The first change many partners will experience is the requirement that any Gold Certified Partners enrolling or re-enrolling in the program must have participated in the Customer Satisfaction Index within the previous 12 months. This new condition will be required for Gold Certified Partners re-enrolling during the 2010 re-enrollment period.
Throughout 2010, Microsoft is encouraging partners to familiarize themselves with the MPN Solution Competencies and plan their transitions into that structure. The new MPN Solution Competencies will be available for the 2011 re-enrollment period, beginning in October 2010. At that time, partners will begin using new MPN logos, with existing logos retiring six months later. Partner Points will be officially phased out in October 2010, as well.

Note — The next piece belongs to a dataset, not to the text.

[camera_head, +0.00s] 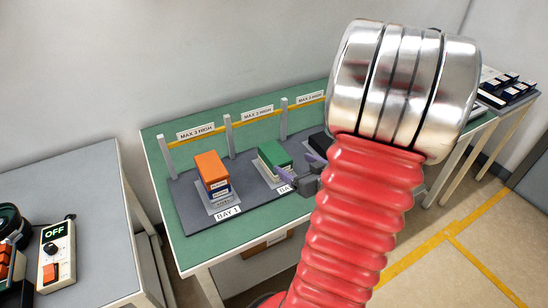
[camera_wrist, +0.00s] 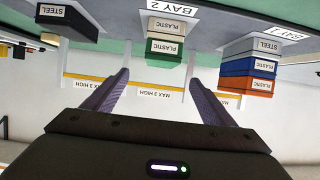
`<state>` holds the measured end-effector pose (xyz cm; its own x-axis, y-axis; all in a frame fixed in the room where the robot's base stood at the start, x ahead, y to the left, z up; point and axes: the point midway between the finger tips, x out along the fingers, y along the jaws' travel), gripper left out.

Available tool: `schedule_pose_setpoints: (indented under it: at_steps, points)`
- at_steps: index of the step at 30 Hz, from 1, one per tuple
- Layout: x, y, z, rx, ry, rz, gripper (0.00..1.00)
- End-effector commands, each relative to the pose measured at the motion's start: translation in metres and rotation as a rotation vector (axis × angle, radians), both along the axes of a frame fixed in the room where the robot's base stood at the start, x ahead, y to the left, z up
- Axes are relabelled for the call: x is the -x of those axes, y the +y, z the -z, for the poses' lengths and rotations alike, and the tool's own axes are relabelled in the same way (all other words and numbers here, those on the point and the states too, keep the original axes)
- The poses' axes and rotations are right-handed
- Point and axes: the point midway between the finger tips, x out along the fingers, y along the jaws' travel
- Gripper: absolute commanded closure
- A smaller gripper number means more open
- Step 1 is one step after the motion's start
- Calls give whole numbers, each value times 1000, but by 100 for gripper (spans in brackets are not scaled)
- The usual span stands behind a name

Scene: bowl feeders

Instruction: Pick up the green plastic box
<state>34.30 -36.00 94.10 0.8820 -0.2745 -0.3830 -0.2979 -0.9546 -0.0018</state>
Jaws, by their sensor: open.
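The green plastic box (camera_head: 274,152) lies on top of a pale plastic box in bay 2, on the table. The upside-down wrist view shows the green box (camera_wrist: 164,46) against the pale box (camera_wrist: 167,25), both with PLASTIC labels. My gripper (camera_head: 301,167) is open at the front right of this stack in the head view. In the wrist view the two purple fingers of my gripper (camera_wrist: 159,77) are spread, with nothing between them, and the green box shows beyond the gap. In the head view my arm hides part of bay 3.
Bay 1 holds a stack with an orange box (camera_head: 211,165) on top, over a blue box and a steel box. A dark steel box (camera_wrist: 67,22) stands in bay 3. Posts with a yellow rail (camera_head: 208,139) and MAX HIGH signs run behind the bays. A control box (camera_head: 56,250) stands at left.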

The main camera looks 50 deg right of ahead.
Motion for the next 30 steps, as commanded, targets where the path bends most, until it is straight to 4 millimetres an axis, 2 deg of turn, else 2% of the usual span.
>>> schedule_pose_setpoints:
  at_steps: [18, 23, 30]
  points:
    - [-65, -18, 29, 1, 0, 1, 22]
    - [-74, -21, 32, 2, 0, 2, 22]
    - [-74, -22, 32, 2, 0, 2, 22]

Keeping up with channel programs is a pain for partners, Bibby notes, citing Microsoft partners' occasional references to the "Microsoft tax" of investing resources in the program in order to do business. Nonetheless, having watched other vendors overhaul programs, Bibby says Microsoft appears to be doing several things right. "They're leaving a long time to let partners figure this out," Bibby says. Ample time should mean that Microsoft can avoid unpopular moves like being forced by time constraints to grandfather certain categories of partners, thus bypassing newly created quality hurdles.
Gartner's Bova also says that Microsoft appears to be on track, but the company's 360,000-member program poses unique challenges. "It's going to be all about execution," she says. "They just have more partners than anyone."